In the same vein, DAEF gives us two vignettes, one at the beginning of a relationship, and one at the end. The audience implicitly fills in the intervening time. This is where the show falls short. For closure to work, the two snapshots of a relationship must be different. After all, entering into couplehood alters the dynamics between the people involved. For example, couples who have been together for a long time may develop a shorthand with each other. Or a man who is nervous and unsure of himself on a first date becomes more confident with his partner after three years of being together. And in the case of a relationship that lasts well beyond its expiration date, certain memories or topics could trigger intense emotional responses. But these types of changed dynamics rarely appear from one scene to the next.
Instead, in the world of DAEF, the couples in each vignette are underdeveloped stereotypes with stagnant lives and dynamics that do not evolve between their first meeting and their last. Each couple’s arc follows the same formula. When we meet them, one or both people have certain idiosyncrasies or obvious flaws that will predictably doom the relationship. The humor and any tension is deflated from the first scene because the audience can immediately spot why the pair does not work. The second scene depicting the end of the relationship becomes almost entirely superfluous as it rehashes the already apparent problems.
In one brief interaction, a man breaks up with a woman because he cannot deal with the way she sets too many alarms in the morning to wake up. The scene itself is cute and certainly relatable. The breakup is telling of the playwrights’ views on relationships. They’re easily disposable. That’s not necessarily a bad thing. Disposable relationships have the potential for great comedic effect, such as the inane reasons Jerry broke up with women in Seinfeld (e.g., for having “man hands;” for being a “low talker”). But the comedy is trite when overused and expected.
Here, the formula also does not ring true as far as relationships work. The couple who hated each other from the first date still hates each other three years later. And the characters lack the depth necessary to explain why they would have stayed together so long. Instead, we are given rather odd reasons why couples break up such as a woman finding out that her fiancé is gay, a misunderstanding between an elderly couple about what time to meet for tennis, and the convenient plot device of death. These reasons do not come across as personal for each couple, but rather as interchangeably plot devices that could just as easily have been used in any scene by any of the couples.

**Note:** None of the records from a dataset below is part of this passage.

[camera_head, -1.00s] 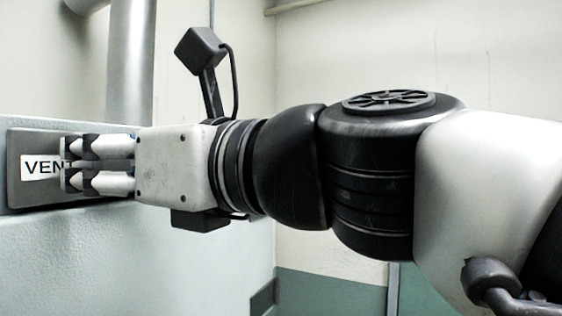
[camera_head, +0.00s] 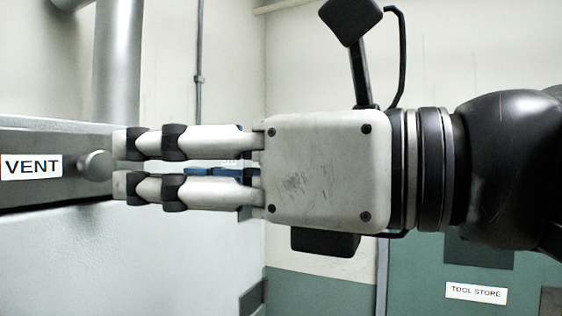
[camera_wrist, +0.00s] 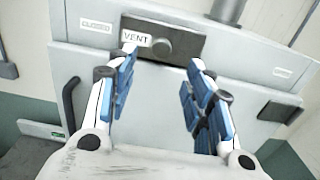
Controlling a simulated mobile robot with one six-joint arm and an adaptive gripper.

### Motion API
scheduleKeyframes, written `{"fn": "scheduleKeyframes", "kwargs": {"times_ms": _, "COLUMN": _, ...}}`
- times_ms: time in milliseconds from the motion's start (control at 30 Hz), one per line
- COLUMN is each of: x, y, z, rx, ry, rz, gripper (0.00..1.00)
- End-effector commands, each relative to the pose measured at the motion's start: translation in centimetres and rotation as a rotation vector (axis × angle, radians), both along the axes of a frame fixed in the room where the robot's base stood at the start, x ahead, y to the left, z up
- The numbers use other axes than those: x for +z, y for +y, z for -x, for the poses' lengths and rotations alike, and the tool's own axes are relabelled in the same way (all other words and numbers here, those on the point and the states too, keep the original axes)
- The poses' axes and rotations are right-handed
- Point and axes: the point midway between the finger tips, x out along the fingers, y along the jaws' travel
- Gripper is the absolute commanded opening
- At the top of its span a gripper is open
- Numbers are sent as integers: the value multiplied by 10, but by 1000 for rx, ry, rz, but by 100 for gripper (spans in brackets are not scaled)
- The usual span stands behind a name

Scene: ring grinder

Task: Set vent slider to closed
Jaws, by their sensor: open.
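The vent slider is a dark plate (camera_wrist: 190,43) with a white VENT label (camera_wrist: 136,38) and a round knob (camera_wrist: 162,46). The wrist view shows it on the grey machine front, its left end close to a CLOSED label (camera_wrist: 96,25). A second label (camera_wrist: 282,72), too small to read, sits well to the right. In the head view the VENT label (camera_head: 31,167) and knob (camera_head: 96,165) are at the left edge. My gripper (camera_head: 121,165) is open and empty, pointing at the knob, its fingertips just off the knob's end. The wrist view shows its fingers (camera_wrist: 162,60) spread wide.
A dark handle (camera_wrist: 70,103) is on the machine's left in the wrist view. A vertical pipe (camera_head: 118,65) rises behind the machine top. A green panel labelled TOOL STORE (camera_head: 476,292) is at lower right.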

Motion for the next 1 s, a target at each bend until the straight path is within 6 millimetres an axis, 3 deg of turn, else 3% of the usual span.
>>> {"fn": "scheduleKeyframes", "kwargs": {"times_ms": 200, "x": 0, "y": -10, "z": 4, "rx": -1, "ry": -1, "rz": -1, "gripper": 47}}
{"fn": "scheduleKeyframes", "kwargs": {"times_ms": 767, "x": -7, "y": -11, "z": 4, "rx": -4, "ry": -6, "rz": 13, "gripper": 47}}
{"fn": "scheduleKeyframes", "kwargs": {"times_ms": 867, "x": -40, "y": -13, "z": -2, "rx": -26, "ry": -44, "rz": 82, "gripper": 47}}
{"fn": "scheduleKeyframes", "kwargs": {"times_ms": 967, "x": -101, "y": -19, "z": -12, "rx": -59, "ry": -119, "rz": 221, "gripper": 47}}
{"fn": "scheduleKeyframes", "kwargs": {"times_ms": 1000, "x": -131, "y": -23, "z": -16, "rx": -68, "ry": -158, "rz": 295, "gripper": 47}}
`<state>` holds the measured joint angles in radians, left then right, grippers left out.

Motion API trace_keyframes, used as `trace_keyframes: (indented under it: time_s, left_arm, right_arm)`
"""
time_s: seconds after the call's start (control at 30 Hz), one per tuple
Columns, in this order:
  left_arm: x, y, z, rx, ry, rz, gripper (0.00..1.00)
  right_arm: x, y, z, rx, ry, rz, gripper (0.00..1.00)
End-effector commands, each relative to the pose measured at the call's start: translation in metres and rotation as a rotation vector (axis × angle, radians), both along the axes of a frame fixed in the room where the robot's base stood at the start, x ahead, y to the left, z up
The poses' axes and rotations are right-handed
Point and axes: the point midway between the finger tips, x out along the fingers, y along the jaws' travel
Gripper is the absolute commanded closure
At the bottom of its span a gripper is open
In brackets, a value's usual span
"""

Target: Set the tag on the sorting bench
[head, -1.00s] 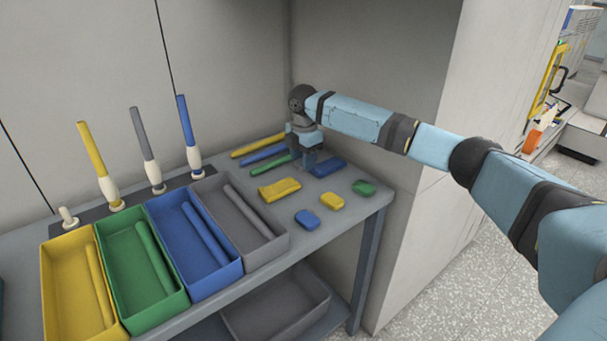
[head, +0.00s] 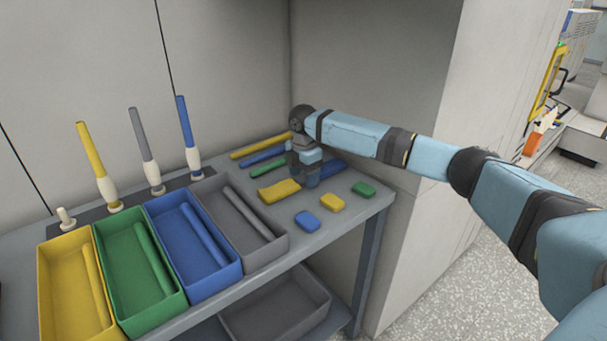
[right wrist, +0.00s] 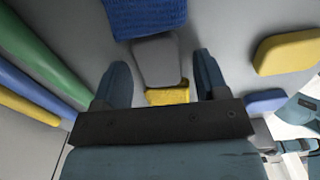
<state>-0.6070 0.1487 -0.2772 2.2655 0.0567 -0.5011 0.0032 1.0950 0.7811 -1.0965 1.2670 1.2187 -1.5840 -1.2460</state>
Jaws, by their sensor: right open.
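My right gripper (head: 308,184) points down at the far right part of the sorting bench (head: 352,215), between a blue pad and a yellow pad. In the right wrist view its two fingers (right wrist: 165,85) are apart. A grey flat piece (right wrist: 157,62) shows between and beyond the fingertips; it may be the tag, but no label shows. The gripper hides it in the head view. The ribbed blue pad (right wrist: 145,15) is just beyond it, and a yellow edge (right wrist: 168,96) shows on the near side. My left gripper is not in view.
Yellow, green, blue and grey bins (head: 262,247) line the bench front. Colored rods (head: 262,145) lie behind the gripper. Small blue (head: 307,219), yellow (head: 332,202) and green (head: 364,188) blocks lie to its right and front. Upright spindles (head: 189,135) stand at the back left.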

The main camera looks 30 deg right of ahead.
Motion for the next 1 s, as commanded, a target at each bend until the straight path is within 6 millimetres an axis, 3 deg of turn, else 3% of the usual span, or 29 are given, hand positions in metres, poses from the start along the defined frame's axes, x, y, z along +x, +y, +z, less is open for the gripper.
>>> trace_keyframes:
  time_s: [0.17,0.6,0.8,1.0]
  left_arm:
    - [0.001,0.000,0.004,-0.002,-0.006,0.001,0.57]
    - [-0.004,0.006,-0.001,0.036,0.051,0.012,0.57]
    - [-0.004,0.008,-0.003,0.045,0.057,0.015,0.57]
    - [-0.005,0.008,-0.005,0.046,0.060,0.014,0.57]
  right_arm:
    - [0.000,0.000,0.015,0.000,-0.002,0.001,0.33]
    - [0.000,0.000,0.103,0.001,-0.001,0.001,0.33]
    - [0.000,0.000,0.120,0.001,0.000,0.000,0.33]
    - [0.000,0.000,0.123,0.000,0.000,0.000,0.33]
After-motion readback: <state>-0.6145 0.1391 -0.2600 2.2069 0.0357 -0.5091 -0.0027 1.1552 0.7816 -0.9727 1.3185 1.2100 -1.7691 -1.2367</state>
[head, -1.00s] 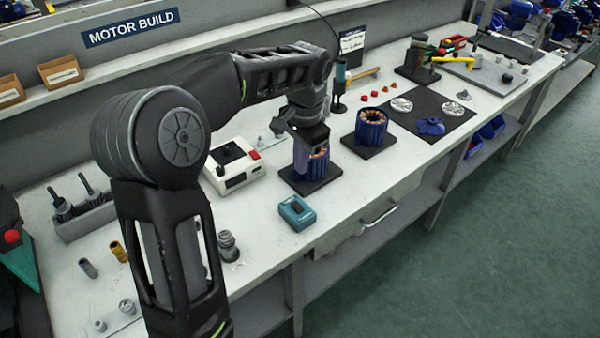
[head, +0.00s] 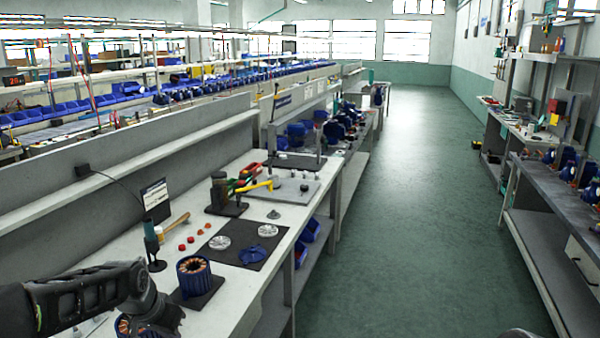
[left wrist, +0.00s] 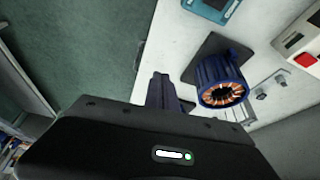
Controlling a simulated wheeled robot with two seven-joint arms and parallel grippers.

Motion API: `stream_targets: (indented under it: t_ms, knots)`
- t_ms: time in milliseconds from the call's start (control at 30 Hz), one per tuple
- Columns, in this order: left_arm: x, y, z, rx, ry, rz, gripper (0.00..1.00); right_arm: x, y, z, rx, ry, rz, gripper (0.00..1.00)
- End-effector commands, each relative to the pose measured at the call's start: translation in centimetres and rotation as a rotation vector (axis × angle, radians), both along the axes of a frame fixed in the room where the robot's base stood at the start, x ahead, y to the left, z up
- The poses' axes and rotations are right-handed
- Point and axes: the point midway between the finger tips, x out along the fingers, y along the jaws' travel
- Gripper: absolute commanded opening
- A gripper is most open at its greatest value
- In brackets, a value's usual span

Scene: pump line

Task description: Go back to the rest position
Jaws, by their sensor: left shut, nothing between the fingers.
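My left gripper (head: 158,328) is at the lower left of the head view, low over the bench's near end. Its fingers (left wrist: 165,92) show shut and empty in the left wrist view. Beside them stands a blue motor stator with copper windings (left wrist: 222,90) on a black plate (left wrist: 205,55). In the head view this stator (head: 124,326) is mostly hidden behind my gripper and cut by the frame's bottom edge. A second blue stator (head: 194,279) stands upright on its own black plate, to the right of my gripper and apart from it. My right gripper is not in view.
The bench (head: 225,303) also holds a black mat (head: 232,252) with light discs and a blue part, and a press (head: 222,195). A teal box (left wrist: 212,8) and a white box with a red button (left wrist: 300,45) are near. The green aisle floor (head: 420,220) is clear.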

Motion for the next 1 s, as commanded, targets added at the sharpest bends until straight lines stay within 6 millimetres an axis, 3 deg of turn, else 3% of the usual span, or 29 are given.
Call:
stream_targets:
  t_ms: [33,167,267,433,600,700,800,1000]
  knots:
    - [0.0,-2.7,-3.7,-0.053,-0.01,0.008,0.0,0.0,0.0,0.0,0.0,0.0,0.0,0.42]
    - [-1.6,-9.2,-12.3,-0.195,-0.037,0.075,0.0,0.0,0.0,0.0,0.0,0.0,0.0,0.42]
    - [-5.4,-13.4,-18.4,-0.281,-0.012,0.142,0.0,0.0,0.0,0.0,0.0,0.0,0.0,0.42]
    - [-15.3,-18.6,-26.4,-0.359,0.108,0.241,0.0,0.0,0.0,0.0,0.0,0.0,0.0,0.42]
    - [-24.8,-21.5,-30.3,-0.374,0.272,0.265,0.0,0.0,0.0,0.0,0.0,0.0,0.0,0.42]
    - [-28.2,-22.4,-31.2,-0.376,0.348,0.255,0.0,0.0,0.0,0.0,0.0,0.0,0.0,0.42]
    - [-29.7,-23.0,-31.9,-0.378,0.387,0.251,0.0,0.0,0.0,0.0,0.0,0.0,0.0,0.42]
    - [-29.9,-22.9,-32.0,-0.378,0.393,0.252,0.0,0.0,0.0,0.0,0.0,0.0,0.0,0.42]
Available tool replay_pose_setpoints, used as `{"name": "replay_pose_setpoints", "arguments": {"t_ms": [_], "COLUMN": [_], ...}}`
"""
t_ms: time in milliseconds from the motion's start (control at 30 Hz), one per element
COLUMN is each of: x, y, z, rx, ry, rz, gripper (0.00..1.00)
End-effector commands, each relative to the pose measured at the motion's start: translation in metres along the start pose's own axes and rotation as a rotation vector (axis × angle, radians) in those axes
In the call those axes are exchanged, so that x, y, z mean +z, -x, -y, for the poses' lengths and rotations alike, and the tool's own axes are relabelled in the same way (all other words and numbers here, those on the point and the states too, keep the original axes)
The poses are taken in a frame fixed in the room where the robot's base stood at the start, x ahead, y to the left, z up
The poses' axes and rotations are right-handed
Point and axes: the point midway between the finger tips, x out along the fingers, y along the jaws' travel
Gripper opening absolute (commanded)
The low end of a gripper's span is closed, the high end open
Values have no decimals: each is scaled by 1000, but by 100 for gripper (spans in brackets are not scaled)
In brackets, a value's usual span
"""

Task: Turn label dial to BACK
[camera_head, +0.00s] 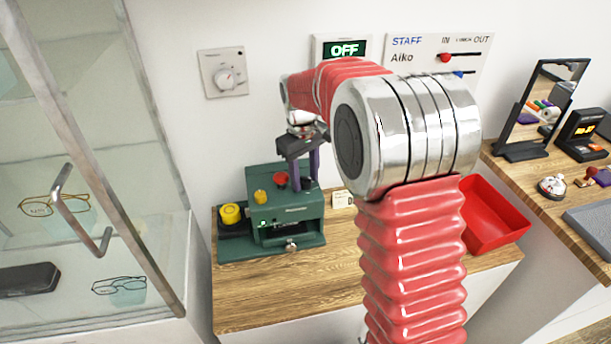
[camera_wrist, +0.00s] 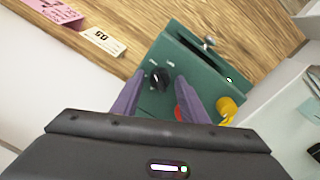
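The green label machine (camera_head: 272,212) stands on the wooden counter; it also shows in the wrist view (camera_wrist: 190,62). Its black dial (camera_wrist: 159,78) is on the top face, with small pale marks beside it that I cannot read. I cannot make out the dial's setting. My gripper (camera_head: 304,186) points down over the machine's right back part, where it hides the dial in the head view. In the wrist view my gripper's (camera_wrist: 160,77) two purple fingers are apart, one on each side of the dial. I cannot tell whether they touch it.
A red button (camera_head: 281,178) and a yellow knob (camera_head: 260,196) sit left of the fingers. A yellow roll (camera_head: 230,214) is at the machine's left. A small card (camera_head: 342,199) and a red tray (camera_head: 495,212) lie to the right. A glass cabinet (camera_head: 90,200) stands left.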

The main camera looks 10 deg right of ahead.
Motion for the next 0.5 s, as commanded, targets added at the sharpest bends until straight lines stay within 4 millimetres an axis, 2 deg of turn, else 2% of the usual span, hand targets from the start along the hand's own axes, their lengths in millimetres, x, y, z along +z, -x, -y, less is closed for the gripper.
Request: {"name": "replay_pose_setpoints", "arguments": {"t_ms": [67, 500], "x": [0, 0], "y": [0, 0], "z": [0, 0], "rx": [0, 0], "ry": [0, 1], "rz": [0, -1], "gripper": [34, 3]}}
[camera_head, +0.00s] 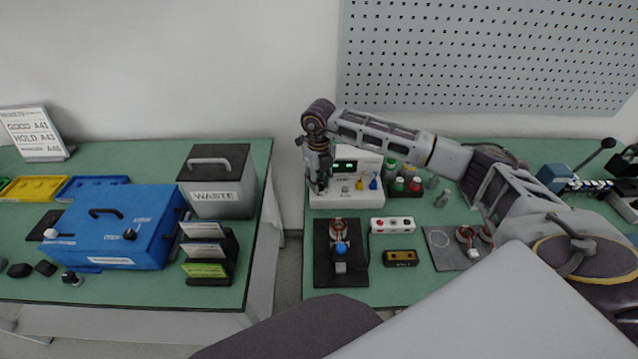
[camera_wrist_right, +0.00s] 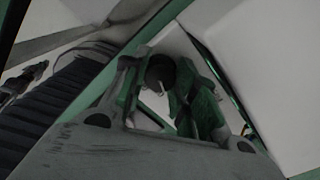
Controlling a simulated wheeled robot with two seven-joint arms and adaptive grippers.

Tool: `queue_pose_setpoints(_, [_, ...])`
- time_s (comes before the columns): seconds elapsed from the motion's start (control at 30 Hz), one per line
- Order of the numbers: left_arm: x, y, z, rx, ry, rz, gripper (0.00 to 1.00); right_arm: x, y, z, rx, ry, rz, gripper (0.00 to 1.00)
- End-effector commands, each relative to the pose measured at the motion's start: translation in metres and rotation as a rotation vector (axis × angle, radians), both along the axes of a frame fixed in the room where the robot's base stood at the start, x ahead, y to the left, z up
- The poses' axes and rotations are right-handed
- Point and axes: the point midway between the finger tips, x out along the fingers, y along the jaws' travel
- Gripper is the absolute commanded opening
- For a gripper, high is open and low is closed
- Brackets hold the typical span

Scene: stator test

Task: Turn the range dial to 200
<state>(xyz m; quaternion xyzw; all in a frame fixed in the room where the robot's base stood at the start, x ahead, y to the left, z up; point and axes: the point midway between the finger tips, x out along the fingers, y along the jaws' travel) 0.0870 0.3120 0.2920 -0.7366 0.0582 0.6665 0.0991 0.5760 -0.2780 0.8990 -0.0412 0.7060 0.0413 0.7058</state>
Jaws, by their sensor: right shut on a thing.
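The white tester (camera_head: 345,195) with a lit green display stands near the back of the right green table. My right gripper (camera_head: 319,184) points down at the left part of its front panel and covers that part. In the right wrist view, a round black dial (camera_wrist_right: 160,70) with a pale pointer line sits between the fingertips of my right gripper (camera_wrist_right: 166,84), which is shut on it. The scale marks around the dial cannot be read, so its setting cannot be told. My left gripper is not in view.
Blue and yellow knobs or plugs (camera_head: 373,184) sit right of my gripper on the panel. Red and green buttons (camera_head: 407,186) stand to the right. A black mat (camera_head: 322,273) with a small motor part lies in front. A waste bin (camera_head: 217,205) and blue box (camera_head: 120,225) stand on the left table.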

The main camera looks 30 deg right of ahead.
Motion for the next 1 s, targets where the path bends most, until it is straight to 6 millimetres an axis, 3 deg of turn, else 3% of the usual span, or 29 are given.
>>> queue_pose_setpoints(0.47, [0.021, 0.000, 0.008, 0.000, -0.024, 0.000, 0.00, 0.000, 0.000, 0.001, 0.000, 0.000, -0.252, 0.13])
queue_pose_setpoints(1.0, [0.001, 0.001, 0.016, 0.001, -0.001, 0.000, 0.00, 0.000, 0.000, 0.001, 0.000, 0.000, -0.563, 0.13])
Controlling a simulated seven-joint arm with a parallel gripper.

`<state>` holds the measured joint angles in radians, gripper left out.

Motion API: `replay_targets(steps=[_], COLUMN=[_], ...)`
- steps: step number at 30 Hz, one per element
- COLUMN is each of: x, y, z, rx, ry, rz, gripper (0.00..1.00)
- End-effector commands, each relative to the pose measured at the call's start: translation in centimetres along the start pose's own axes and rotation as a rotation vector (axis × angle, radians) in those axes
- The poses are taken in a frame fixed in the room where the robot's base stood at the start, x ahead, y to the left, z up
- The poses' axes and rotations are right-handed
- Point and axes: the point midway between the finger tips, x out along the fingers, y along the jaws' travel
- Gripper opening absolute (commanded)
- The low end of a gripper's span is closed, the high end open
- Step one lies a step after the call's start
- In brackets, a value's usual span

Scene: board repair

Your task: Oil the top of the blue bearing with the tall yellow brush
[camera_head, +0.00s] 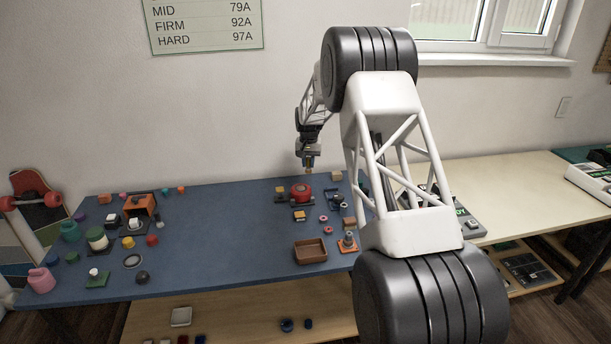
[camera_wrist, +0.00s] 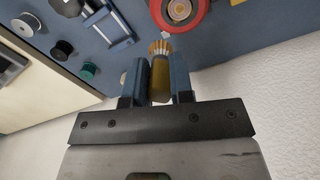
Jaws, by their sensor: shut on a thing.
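My gripper (camera_head: 308,160) is above the back of the blue table, over a red round thing. In the wrist view my gripper (camera_wrist: 160,78) is shut on a yellow brush (camera_wrist: 159,82), held between its two blue fingers. The tan bristles (camera_wrist: 160,47) stick out past the fingertips. The red round thing (camera_head: 301,198) stands just below the brush; its red rim also shows in the wrist view (camera_wrist: 199,20), with a tan and pale centre. The bristles look close to this rim, but I cannot tell whether they touch. I cannot clearly make out a blue bearing.
A brown tray (camera_head: 310,258) and an orange-based post (camera_head: 348,245) stand nearer the front. An orange box-like holder (camera_head: 140,206) and several small coloured parts fill the left. The middle-left of the blue table (camera_head: 218,225) is clear. A blue-framed part (camera_wrist: 112,27) lies beside the brush.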

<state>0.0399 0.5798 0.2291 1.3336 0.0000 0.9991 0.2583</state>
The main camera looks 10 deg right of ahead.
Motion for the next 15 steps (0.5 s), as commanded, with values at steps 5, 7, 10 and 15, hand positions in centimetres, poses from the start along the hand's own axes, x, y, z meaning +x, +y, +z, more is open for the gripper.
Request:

The show’s problems are exemplified in a scene where a woman and her future husband are sitting on a couch watching a movie. His first line of dialogue is the word “fabulous” with a nasal tone and high-pitched inflection. Soon after, the stage changes to a darkened police room where the woman interrogates her fiancé to determine if he is in fact a homosexual. The use of the interrogation room by the woman is amusing, but the content is extremely tone-deaf for the year 2015. She questions his sexuality because, among other reasons, he likes Restoration Hardware, design furniture, Celine Dion and Whitney Houston. But the scene takes a painfully cringe-worthy turn when he delivers a dramatic epiphanic monologue about his own sexuality – as if being confronted with a list of gay stereotypes, he can finally understand who he is as a person. The pair is later revisited in a flashback when the fiancé is asking the woman out for the first time and she is surprised because she thought he was gay. She agrees to go on a first date because he convinces her that his stereotypical gay attributes do not make him gay. But the earlier interrogation scene undermines this sentiment. I’ll give the playwrights the benefit of the doubt that that scene is more offensive because the humor is ineffective rather than intentionally promoting gay stereotypes. But the entire affair demonstrates that when you mix comedy and relationships indiscriminately, you can get unintended consequences.
Yet in light of the above, there is a lot of potential in a show like this. The playwrights are earnest and clearly had fun performing. But the performance could benefit from more subtle humor and character development.